While it is doubtful that Converse played any gigs in public, she did play on CBS’s Morning Show With Walter Cronkite, performing the winsome “Talkin’ Like You (Two Tall Mountains).” The lyrics, about finding her ex-lover’s voice everywhere, are expressionistic (“Up that tree/that sort of a squirrel thing/sounds just like we did/when we were quarreling”). The melody is regretful and moving, her vocals understated with very distinctive round vowels. Her vocal style is idiosyncratic; on “Johnny’s Brother,” a sort-of folk song that follows the parallel journeys of the man the narrator marries and his brother with wanderlust, her voice is warm yet patrician.
Converse plays with the sexual mores and roles of the times with “Roving Woman.” “A lady never should/habituate saloons/and that is where I find myself/in many afternoons/ but just as I begin to/blow away the foam/ someone tips his hat to me/and takes me home,” she sings, straining against societal rules. She is ”saved” by men, but to what purposes? On the gently swinging “Man In The Sky,” Converse finds herself giving up on men entirely to pursue Orion, the titular “Man.” On a warm trip through the constellations and their alter identities, our narrator finds herself no happier or more fulfilled than she was when she began her trip.

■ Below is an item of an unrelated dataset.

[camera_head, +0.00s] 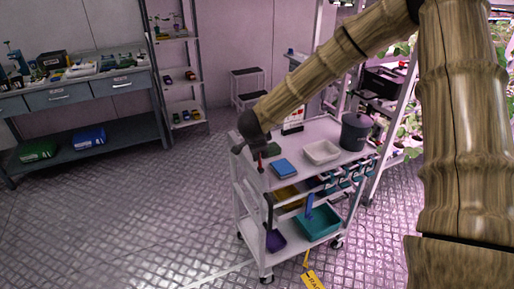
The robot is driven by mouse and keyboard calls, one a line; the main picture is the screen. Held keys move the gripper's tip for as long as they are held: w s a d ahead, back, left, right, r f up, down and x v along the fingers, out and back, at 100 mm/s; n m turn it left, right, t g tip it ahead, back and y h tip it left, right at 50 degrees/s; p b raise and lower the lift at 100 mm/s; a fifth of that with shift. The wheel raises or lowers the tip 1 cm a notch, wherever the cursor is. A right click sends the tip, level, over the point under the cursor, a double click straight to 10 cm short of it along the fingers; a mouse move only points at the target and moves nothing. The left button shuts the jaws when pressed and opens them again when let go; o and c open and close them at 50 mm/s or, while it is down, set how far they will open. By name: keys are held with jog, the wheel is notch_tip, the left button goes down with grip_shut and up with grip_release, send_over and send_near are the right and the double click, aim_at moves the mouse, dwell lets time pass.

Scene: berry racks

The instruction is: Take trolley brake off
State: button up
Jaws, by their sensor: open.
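The grey-white trolley (294,178) stands in the middle of the picture, with shelves and dark caster wheels (267,278). A yellow tag (314,281) with dark, unreadable lettering lies low at its front, cut by the bottom edge. A small yellow piece (306,258) stands just above the tag; I cannot tell whether this is the brake. My wood-patterned arm reaches from the upper right. My dark gripper (249,149) is open and appears empty at the trolley's top left corner, well above the wheels. A small red-tipped part (260,161) shows just below it; contact is unclear.
The trolley carries a blue box (283,169), a white tray (321,153), a dark pot (355,131) and a teal bin (317,223). A workbench (85,94) stands at left. Plant racks stand at right. The metal floor left of the trolley is clear.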

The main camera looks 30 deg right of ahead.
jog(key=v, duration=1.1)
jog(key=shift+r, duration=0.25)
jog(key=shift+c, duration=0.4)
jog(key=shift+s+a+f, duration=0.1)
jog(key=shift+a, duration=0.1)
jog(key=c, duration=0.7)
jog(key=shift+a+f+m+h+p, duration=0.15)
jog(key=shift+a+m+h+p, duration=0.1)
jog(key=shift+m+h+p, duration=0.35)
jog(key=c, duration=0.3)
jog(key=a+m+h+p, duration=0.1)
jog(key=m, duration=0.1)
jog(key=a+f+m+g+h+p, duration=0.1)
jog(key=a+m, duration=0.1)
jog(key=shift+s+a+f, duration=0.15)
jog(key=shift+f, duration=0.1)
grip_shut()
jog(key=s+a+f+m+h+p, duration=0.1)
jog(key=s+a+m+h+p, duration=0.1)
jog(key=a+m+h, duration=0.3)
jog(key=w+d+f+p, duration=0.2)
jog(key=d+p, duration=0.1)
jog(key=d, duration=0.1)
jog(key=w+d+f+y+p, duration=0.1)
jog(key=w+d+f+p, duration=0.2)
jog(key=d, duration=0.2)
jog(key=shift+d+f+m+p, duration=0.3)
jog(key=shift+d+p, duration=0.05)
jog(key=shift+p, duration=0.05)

The title track, “How Sad, How Lovely” ruminates on the evocative magic of the sunset at the hush of dusk. “Father Neptune” boasts a sea faring melody in a prayer to the God of the Sea (“I sing to the god/ with a three-pronged rod/and with whiskers wild and free/but I’ve got a man/with a beard and a tan/and a passion for the sea”) in Converse’s rich, low register. “Playboy Of The West” has a fascinating melody, with Converse’s vocals leaping and skipping nimbly up the scale. The guitar has a curious urgency on this angular and jazzy character sketch.
It’s not often that I write about an album for review that I think, “I really need this on vinyl,” but How Sad, How Lovely is going into my collection immediately. It is such a dreadful shame that Connie Converse didn’t receive acclaim while she was making music. How Sad, How Lovely is aptly titled. It’s a treasure, an overlooked gem with wonderful lyrics and Converse’s singular vocals.
How Sad, How Lovely was reissued by Squirrel Thing Recordings on March 17.